New sculpture looks to ‘past, present and future’ of areaRemember, respect and resolution.
They are only three words, but cut into a new sculpture which has been planted in the heartland of Ulster loyalism, they represent so much more according to local representatives.
The 4.7m tall stainless steel triptych created by artist Lesley Cherry is part of a ‘re-imaging’ project aimed at toning down the war-like image of some communities in Northern Ireland.
It is hoped this latest sculpture, replacing a contentious mural of Oliver Cromwell on the Shankill estate, will inspire locals, restore community pride and help create hope for a more normal, stable future.
First Minister Peter Robinson, North Belfast MP Nigel Dodds and Housing Minister Nelson McCausland were among those attending yesterday’s unveiling.
Mr Robinson said the new artwork “reflected the minds of the people” in an area which had suffered so much during the Troubles.
The £3.3m re-imaging communities programme was launched in 2006 by the Arts Council of Northern Ireland.
North Belfast DUP MP Nigel Dodds who launched the landmark sculpture in the Shankill estate said he was delighted to have been asked to launch the new artwork.
He said: “It was a privilege to be asked to perform the honours at something so significant for this local area on the Shankill. “The Shankill has come through a lot of turmoil over the years, but the community is determined to move forward and that is what they are doing. This physically impressive artwork looks to the past, to the present and to the future, promoting a positive outlook, learning from the experiences of the past.
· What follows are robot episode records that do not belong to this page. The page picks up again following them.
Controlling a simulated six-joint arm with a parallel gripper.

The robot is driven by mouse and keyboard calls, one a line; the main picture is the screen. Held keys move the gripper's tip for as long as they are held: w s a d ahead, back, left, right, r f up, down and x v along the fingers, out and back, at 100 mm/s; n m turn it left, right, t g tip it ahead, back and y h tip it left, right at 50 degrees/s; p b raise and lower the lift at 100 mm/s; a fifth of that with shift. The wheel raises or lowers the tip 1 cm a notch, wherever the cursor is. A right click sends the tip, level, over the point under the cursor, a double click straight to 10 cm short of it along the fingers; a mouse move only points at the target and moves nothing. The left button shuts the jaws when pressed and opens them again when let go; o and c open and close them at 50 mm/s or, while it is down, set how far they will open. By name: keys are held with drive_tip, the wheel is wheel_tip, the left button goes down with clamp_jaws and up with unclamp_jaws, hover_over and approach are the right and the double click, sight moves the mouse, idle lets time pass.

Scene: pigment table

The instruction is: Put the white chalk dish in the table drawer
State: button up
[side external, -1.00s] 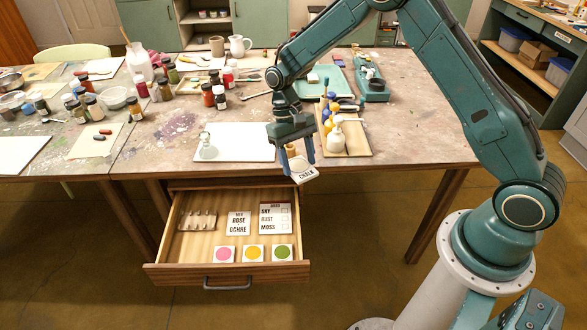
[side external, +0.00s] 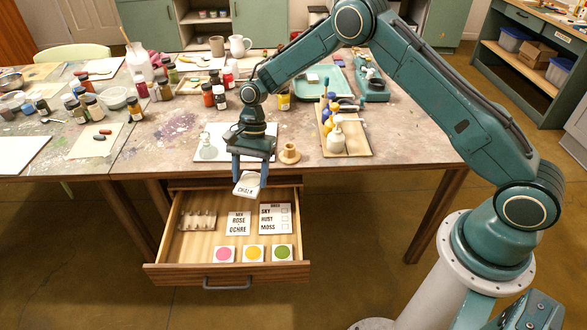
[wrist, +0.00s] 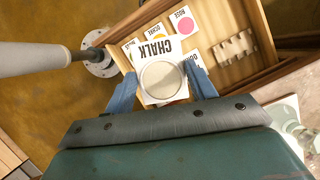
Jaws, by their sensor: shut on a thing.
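The white chalk dish (side external: 247,185), labelled CHALK, is held between the blue fingers of my gripper (side external: 249,176). In the wrist view the dish (wrist: 161,83) shows its round hollow, with my gripper's fingers (wrist: 162,88) on either side. The dish is tilted in the side view and held above the back part of the open drawer (side external: 197,265). The drawer also shows beneath the dish in the wrist view (wrist: 262,50).
In the drawer lie a pale holder (side external: 197,221), a ROSE OCHRE card (side external: 238,224), a SKY RUST MOSS card (side external: 275,218) and pink, yellow and green swatches (side external: 253,253) at the front. A wooden pot (side external: 289,153) and glass flask (side external: 207,147) stand on the table.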

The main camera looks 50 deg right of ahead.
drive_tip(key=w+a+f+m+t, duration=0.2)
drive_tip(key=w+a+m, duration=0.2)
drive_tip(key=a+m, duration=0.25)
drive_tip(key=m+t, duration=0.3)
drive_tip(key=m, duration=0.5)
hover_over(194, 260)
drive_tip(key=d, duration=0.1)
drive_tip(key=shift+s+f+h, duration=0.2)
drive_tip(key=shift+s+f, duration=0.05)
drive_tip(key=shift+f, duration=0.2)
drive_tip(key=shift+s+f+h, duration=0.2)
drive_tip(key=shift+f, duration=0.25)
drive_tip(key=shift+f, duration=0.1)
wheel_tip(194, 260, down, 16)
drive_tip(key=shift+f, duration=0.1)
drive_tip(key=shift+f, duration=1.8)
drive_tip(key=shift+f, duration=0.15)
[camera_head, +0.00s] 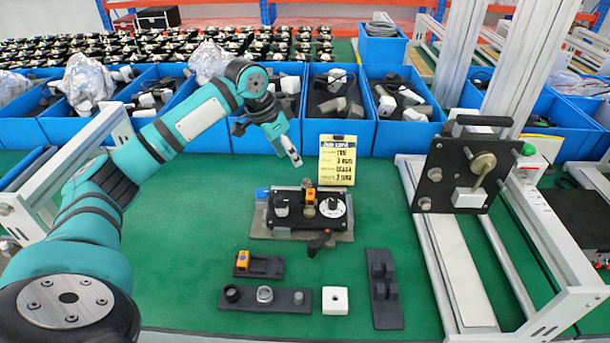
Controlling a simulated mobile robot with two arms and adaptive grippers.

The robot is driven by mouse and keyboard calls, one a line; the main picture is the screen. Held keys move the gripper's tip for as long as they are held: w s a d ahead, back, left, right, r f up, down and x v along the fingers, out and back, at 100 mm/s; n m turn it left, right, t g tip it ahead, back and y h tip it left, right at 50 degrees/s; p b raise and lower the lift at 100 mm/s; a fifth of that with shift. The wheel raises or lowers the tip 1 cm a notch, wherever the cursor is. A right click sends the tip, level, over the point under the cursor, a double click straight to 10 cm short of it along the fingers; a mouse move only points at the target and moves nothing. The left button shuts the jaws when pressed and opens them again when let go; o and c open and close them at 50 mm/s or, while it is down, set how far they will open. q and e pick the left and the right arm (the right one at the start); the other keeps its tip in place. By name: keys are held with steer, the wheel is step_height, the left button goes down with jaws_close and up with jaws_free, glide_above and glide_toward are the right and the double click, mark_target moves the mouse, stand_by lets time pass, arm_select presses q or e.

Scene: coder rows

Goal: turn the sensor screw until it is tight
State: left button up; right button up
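A dark coder unit (296,211) lies on a grey base plate (260,231) in the middle of the green mat. An orange sensor part (309,195) stands upright on it, between a grey knob (282,206) and a white dial (332,207). A small black handled piece (318,243) lies at its front edge. The sensor screw is too small to make out. My left gripper (293,158) hangs above and behind the unit, apart from it, its silver tip pointing down right. Whether its fingers are open or hold something is unclear. My right gripper is not in view.
A yellow card (337,160) stands behind the unit. In front are a holder with an orange part (258,265), a dark parts strip (266,299), a white block (335,300) and a black rack (383,289). Blue bins (341,133) line the back; a rail frame (452,250) stands right.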

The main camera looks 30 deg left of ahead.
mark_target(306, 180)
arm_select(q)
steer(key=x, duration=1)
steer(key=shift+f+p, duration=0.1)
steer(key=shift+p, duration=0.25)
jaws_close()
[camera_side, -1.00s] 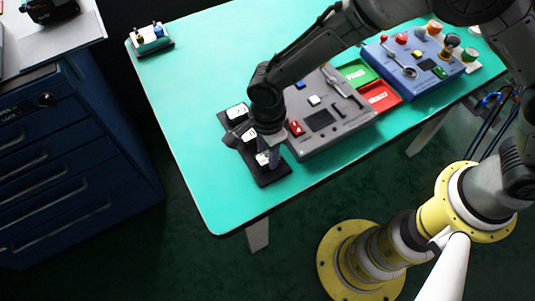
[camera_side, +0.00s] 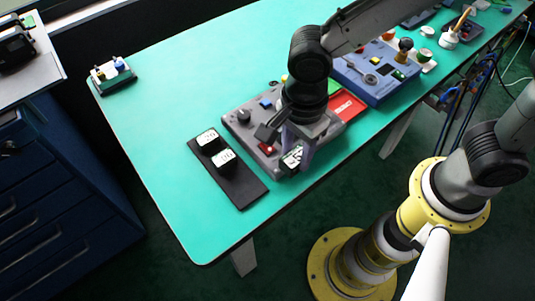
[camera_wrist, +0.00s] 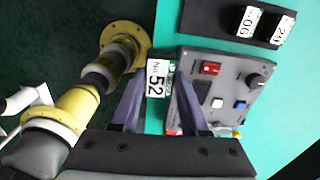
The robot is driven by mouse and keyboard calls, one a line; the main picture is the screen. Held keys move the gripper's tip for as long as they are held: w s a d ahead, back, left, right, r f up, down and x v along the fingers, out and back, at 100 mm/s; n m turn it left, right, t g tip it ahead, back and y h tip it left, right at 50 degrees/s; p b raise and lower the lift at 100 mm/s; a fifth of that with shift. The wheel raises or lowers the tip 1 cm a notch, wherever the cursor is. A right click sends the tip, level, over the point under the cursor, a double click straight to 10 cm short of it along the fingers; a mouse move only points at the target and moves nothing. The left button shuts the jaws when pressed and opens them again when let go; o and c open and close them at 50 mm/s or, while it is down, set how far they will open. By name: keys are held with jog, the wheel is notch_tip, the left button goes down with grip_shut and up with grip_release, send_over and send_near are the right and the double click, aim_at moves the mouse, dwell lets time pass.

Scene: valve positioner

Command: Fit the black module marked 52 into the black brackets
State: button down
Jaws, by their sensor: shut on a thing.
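In the wrist view the module's white label (camera_wrist: 156,78) reads "No 52" and sits between the fingertips of my gripper (camera_wrist: 160,86). I cannot tell whether the module touches the box.
A black rack (camera_side: 244,190) beside the box holds two labelled modules, one marked 06 (camera_wrist: 248,22). A red and green tray (camera_side: 346,106) and a blue control box (camera_side: 375,83) stand farther right.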

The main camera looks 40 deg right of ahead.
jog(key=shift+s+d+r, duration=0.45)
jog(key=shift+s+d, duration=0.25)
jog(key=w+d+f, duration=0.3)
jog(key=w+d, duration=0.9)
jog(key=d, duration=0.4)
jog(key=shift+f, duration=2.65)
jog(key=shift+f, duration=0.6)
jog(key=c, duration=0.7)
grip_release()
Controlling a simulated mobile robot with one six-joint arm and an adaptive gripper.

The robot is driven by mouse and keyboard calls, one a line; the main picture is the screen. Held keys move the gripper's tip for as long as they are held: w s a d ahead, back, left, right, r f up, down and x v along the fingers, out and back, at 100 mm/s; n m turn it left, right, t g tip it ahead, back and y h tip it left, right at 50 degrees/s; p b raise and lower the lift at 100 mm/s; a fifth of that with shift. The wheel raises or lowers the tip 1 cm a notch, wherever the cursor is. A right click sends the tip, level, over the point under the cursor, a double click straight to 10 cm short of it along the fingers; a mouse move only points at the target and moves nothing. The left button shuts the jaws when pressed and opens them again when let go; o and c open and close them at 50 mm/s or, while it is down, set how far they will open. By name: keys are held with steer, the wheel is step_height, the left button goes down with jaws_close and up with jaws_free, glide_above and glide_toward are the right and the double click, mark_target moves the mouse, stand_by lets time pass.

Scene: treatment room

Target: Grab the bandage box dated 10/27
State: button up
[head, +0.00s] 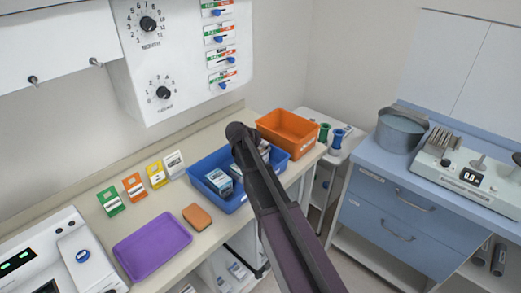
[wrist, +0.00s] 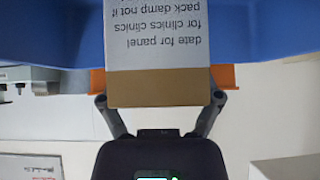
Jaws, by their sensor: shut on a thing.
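In the wrist view my gripper (wrist: 160,100) is shut on a box (wrist: 157,42), white with a tan band, one finger on each side. Its printed text is upside down; I see words such as "date for panel", but no date 10/27. In the head view the blue bin (head: 236,206) stands on the counter with a small white and teal box (head: 219,181) in its left part. Another pale box (head: 264,148) shows partly behind my arm at the bin's right. My arm hides the gripper in the head view. The blue bin also shows in the wrist view (wrist: 50,35).
An orange bin (head: 287,131) stands right of the blue bin. A blue cabinet (head: 392,205) stands at the right, across a gap.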

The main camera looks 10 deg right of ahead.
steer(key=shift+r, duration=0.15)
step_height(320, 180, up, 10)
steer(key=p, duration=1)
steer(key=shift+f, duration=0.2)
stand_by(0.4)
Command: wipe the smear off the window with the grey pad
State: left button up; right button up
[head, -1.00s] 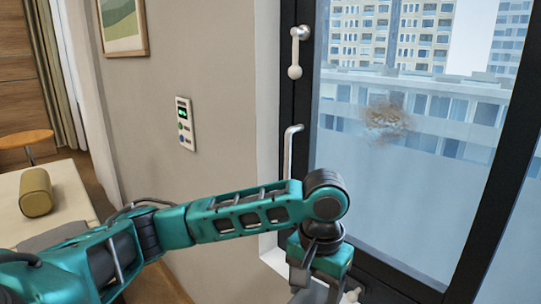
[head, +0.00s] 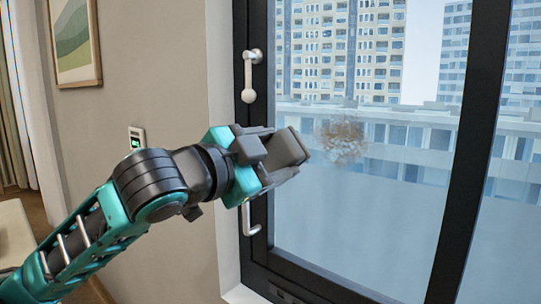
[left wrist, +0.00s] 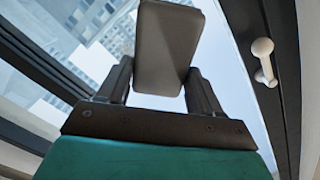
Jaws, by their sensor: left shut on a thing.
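The brown smear (head: 343,140) is a blurry patch on the window pane (head: 350,215), in the upper middle of the glass in the head view. My left gripper (head: 268,160) is shut on the grey pad (head: 287,147), a block with rounded edges. The pad is left of the smear in the head view, and a gap shows between them there. In the left wrist view the pad (left wrist: 168,48) sticks out between the two fingers (left wrist: 160,88), with the glass behind it. I cannot tell whether the pad touches the glass. My right gripper is not in view.
A white window handle (head: 249,78) is on the dark frame (head: 258,30), above and left of the gripper. A lower white handle (head: 250,217) is below it. A wall panel (head: 136,138) and a framed picture (head: 76,38) are at left.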

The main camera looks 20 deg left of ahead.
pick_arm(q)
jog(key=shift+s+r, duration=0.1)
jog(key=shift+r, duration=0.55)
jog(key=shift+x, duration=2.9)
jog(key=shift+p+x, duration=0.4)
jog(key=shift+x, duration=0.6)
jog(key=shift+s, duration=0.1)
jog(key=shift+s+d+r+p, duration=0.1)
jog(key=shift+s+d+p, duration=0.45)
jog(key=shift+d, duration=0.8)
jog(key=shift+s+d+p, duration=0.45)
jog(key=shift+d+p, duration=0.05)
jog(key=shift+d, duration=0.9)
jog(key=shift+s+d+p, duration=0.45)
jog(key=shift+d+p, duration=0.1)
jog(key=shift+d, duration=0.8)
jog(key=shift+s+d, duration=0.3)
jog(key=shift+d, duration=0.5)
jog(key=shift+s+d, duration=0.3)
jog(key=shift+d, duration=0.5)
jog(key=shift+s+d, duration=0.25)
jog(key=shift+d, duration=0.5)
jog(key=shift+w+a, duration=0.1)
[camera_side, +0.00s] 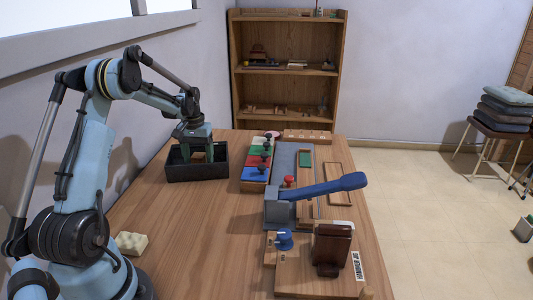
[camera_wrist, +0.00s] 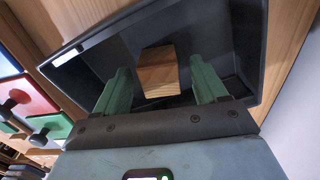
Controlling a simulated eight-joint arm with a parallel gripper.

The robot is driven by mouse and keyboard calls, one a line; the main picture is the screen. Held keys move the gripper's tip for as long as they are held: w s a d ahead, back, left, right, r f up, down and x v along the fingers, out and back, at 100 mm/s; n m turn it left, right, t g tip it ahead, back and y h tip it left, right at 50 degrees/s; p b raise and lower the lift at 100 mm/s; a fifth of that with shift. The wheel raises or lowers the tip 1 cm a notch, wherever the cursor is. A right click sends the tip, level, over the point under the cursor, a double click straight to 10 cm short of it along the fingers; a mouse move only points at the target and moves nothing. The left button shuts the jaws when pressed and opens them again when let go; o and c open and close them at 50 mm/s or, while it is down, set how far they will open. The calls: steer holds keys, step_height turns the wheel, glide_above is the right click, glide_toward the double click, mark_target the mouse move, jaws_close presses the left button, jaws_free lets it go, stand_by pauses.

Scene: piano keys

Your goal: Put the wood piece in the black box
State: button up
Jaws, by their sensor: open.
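The black box (camera_side: 197,172) stands on the table beside the wall. In the wrist view its dark inside and rim (camera_wrist: 258,40) surround the wood piece (camera_wrist: 158,72), a small light-brown block. The block lies within the box's outline, just beyond and between the green fingertips. My gripper (camera_side: 195,150) points down into the box. In the wrist view my gripper (camera_wrist: 160,85) has its two fingers spread apart, with a gap visible on each side of the block. In the side view the box's front wall and my fingers hide most of the block.
A row of coloured blocks with dark knobs (camera_side: 257,160) stands right of the box. A clamp-like tool with a blue handle (camera_side: 325,190) and a brown part (camera_side: 332,248) are nearer the front. A pale block (camera_side: 131,243) lies by my base. Table between is clear.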

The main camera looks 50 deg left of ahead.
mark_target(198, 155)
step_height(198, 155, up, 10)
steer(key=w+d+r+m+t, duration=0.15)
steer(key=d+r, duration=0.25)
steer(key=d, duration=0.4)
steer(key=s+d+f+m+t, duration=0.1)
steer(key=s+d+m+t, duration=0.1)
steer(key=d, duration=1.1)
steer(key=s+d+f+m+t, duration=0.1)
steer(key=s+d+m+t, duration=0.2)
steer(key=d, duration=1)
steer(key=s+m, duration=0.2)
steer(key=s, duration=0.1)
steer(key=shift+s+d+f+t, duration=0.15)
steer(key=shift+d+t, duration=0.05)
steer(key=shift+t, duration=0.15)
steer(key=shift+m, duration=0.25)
“This artwork has come about through a process of community engagement and local people deserve credit for that level of community input. During my time as Finance Minister I was pleased to allocate additional funding towards re-imaging communities to support positive initiatives such as this.”
Ian McLaughlin, from the Lower Shankill Community Association said: “This is the first large-scale sculpture to be sited within the Shankill Estate, and follows on from the removal of 10 paramilitary murals in 2009.
“The residents and the local community, attended several site visits to view artworks in and around the city, as well as taking part in several workshops, which lead to the creation of this sculpture.
“The words reflect the community’s feelings regarding the past, their respect for others views and ultimately a positive vision for the future. Remember, Respect, Resolution, captures the community’s feelings wholeheartedly,” added Ian McLaughlin.